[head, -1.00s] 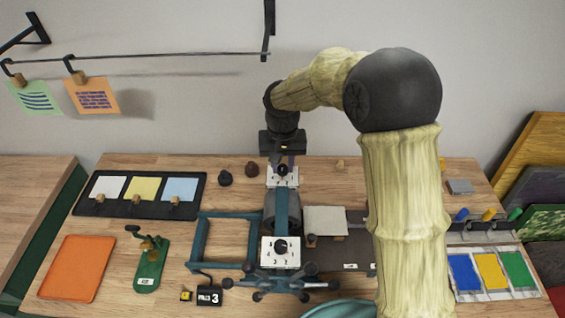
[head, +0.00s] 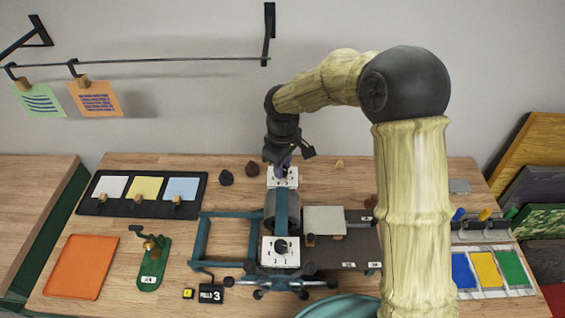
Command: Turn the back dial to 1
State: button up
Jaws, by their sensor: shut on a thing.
++++++
**EXERCISE REQUIREMENTS**
The data should be printed again unchanged; leave its pictures out.

**TASK SOLUTION**
[head, -1.00s] 
[head, +0.00s] 
Command: Turn the back dial to 1
State: button up
Jaws, by their sensor: shut on a thing.

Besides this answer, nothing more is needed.